> What is needed
Identify every line containing the word "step" and reproduce each one.

> Dataset records

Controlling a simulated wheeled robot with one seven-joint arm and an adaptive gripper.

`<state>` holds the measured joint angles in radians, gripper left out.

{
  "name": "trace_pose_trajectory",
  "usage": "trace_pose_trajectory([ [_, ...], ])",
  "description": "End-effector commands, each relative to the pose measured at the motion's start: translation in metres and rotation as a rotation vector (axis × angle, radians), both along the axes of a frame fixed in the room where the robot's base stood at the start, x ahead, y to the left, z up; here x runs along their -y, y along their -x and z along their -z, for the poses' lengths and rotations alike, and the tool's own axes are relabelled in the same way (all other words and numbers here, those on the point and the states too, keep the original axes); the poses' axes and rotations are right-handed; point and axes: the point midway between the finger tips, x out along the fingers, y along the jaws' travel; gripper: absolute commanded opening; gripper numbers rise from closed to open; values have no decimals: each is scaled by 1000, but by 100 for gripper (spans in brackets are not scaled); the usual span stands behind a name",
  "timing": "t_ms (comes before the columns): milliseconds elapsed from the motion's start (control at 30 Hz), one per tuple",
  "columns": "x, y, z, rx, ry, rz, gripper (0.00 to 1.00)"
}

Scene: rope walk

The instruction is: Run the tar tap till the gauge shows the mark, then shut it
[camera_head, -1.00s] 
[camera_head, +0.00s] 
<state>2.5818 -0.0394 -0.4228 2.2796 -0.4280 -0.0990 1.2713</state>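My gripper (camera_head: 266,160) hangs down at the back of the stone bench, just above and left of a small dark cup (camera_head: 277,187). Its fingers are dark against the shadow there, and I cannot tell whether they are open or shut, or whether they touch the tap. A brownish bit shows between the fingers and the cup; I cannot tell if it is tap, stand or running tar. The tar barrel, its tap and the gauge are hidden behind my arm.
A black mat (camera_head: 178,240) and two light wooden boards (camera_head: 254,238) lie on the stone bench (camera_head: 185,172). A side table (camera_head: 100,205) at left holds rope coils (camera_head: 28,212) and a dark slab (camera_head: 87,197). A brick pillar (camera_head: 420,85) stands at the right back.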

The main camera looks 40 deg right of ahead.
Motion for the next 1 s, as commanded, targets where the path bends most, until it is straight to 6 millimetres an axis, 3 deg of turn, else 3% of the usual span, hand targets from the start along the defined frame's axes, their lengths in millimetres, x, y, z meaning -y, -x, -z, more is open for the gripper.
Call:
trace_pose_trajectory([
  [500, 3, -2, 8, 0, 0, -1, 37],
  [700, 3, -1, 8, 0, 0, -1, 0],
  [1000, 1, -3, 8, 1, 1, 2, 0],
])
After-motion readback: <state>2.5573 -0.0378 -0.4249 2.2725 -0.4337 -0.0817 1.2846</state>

--

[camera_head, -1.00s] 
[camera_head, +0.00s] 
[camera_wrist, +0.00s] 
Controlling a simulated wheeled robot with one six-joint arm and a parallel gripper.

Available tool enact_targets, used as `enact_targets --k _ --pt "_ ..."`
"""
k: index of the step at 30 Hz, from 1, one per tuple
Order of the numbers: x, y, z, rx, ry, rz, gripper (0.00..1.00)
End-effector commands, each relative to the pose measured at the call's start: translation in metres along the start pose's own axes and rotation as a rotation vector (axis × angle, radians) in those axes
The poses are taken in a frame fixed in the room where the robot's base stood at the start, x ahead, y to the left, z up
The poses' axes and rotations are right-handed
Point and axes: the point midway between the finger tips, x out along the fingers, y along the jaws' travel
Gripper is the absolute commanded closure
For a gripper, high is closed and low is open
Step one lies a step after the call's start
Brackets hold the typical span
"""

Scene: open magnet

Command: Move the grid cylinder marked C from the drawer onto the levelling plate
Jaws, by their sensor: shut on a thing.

* * *

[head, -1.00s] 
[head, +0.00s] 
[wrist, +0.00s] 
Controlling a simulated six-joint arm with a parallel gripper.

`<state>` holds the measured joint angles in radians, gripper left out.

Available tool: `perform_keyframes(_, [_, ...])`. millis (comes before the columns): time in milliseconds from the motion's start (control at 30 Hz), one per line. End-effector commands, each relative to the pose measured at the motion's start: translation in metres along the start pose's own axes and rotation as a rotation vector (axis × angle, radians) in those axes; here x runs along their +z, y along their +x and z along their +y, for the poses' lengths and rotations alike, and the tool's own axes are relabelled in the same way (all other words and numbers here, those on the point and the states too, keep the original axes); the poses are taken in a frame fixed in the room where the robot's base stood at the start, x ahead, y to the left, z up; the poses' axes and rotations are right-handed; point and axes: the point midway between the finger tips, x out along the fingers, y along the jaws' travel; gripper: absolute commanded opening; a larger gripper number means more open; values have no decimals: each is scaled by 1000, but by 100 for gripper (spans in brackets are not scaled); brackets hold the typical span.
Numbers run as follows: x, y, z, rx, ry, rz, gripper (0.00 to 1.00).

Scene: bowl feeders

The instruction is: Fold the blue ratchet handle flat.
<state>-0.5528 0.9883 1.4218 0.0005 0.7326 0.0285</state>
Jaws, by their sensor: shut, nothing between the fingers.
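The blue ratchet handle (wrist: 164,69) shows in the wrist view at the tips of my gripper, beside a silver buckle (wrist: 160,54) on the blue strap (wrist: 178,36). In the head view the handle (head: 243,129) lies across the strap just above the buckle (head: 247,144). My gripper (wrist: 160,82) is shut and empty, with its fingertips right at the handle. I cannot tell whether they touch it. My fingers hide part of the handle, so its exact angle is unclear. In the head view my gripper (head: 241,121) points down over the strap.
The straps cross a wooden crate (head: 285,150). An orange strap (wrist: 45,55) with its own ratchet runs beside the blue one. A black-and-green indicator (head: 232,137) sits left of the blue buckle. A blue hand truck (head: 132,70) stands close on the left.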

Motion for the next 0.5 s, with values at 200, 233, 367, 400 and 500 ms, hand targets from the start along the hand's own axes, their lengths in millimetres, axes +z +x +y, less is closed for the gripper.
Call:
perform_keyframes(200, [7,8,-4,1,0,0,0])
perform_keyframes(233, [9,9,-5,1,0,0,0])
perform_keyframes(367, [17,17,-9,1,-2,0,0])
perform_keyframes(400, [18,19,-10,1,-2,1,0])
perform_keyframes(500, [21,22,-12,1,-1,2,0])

> Worked answer
k: index of the step at 30 Hz, from 1, one per tuple
Step one lies a step after the call's start

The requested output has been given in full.